The single-minded pursuit of the politics of destruction has deadly ramifications. It comes dangerously close to rationalizing, if not legitimizing, the use of violence against one’s political foes. Fault lines in our society are widening and deepening. What is lacking in our political culture is an effective conservative counterweight to the radicalism of both parties. The Republicans, most of whom pay lip service to conservative ideas, have enthusiastically entangled us in foreign alliances, wars, and misadventures. Our universities are in the hands of the most radical and destructive elements in society, yet not even in “conservative" states is move made to rectify the situation. Time and again conservatives have refused to do what conservatives are supposed to do, cry “Stop, no further.” The Southern political tradition knew how to do this and did it effectively, more so than any conservative group in America. But today the South and its culture is vilified and for the reason that it championed the ideas of prudence, restraint, precision in thought, and opposition to innovation. “Change is not reform,” John Randolph of Roanoke once declaimed; he is correct, true reform is a return to first principles.

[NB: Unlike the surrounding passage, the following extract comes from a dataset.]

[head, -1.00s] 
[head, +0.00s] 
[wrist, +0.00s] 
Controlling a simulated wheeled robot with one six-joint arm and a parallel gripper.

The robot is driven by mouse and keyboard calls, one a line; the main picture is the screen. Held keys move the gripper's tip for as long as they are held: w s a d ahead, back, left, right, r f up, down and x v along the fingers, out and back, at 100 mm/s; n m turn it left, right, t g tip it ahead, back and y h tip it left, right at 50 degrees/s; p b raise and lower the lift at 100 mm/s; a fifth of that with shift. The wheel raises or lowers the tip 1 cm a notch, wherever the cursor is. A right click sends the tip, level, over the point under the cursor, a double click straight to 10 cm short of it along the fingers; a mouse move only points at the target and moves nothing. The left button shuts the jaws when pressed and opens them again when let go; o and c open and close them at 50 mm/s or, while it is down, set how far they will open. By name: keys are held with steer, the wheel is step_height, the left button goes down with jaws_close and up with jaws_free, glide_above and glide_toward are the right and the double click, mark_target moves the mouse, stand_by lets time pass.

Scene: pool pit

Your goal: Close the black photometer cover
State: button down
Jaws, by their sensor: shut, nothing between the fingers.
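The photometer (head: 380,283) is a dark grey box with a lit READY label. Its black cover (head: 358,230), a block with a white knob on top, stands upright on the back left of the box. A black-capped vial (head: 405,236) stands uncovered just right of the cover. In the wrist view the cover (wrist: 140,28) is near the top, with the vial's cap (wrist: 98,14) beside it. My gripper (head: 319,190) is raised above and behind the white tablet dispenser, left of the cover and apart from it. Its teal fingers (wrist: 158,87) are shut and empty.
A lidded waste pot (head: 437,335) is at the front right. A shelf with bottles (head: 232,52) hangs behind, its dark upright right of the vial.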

Our times are dangerous because our public servants are lacking in prudence and restraint, let alone the theological virtues and cardinal virtues. Our times are dangerous because we allow tenured radicals, cultural marxists, and the enemies of civil society to indoctrinate our children. Our times are dangerous because too many reject what is true, good, and beautiful and embrace the passing moral decay and destructive group think of the day. We forsake the old verities: love of peace, hatred of offensive war, loathing of public debt, taxes, and excises, states’ rights, local governance, and tenderness for the liberty of the citizen. We eschew true tolerance, kindness, and consideration for those with whom we disagree. Thus, we choose to sow the wind and we may well reap the whirlwind.